What you will do: Copy everything in the data below exactly except the pictures.

Recorded information:
## BEGIN
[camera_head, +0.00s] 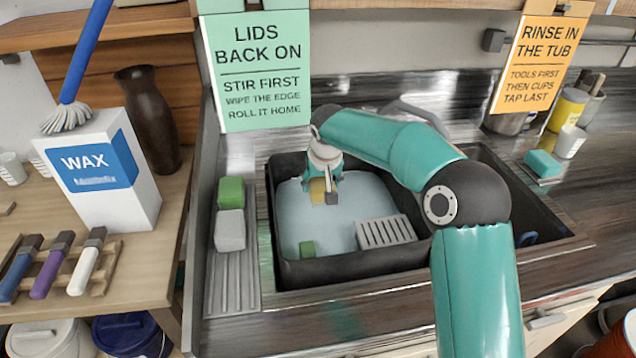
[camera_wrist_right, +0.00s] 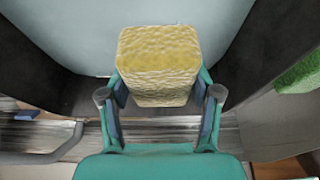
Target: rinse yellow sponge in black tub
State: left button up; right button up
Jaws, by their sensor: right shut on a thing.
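The yellow sponge (camera_head: 317,190) is held by my right gripper (camera_head: 326,193) over the black tub (camera_head: 355,267), inside its rim outline near the back left. In the right wrist view the yellow sponge (camera_wrist_right: 158,62) sits between the two fingers of my right gripper (camera_wrist_right: 160,112), which press on its sides. Pale blue-grey water (camera_head: 340,225) fills the tub. I cannot tell whether the sponge touches the water. My left gripper is not in view.
A green sponge (camera_head: 231,192) and a grey sponge (camera_head: 230,230) lie left of the tub on the ribbed drainboard (camera_head: 233,285). A wax box (camera_head: 100,170) stands left.

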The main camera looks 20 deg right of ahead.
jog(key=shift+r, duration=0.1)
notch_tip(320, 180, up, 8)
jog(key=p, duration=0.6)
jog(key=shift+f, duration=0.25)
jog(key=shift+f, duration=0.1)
## END
Solution for this problem:
[camera_head, +0.00s] 
[camera_wrist_right, +0.00s] 
Target: rinse yellow sponge in black tub
State: left button up; right button up
Jaws, by their sensor: right shut on a thing.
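The yellow sponge (camera_head: 317,190) is held by my right gripper (camera_head: 326,193) over the black tub (camera_head: 355,267), inside its rim outline near the back left. In the right wrist view the yellow sponge (camera_wrist_right: 158,62) sits between the two fingers of my right gripper (camera_wrist_right: 160,112), which press on its sides. Pale blue-grey water (camera_head: 340,225) fills the tub. I cannot tell whether the sponge touches the water. My left gripper is not in view.
A green sponge (camera_head: 231,192) and a grey sponge (camera_head: 230,230) lie left of the tub on the ribbed drainboard (camera_head: 233,285). A wax box (camera_head: 100,170) stands left.

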The main camera looks 20 deg right of ahead.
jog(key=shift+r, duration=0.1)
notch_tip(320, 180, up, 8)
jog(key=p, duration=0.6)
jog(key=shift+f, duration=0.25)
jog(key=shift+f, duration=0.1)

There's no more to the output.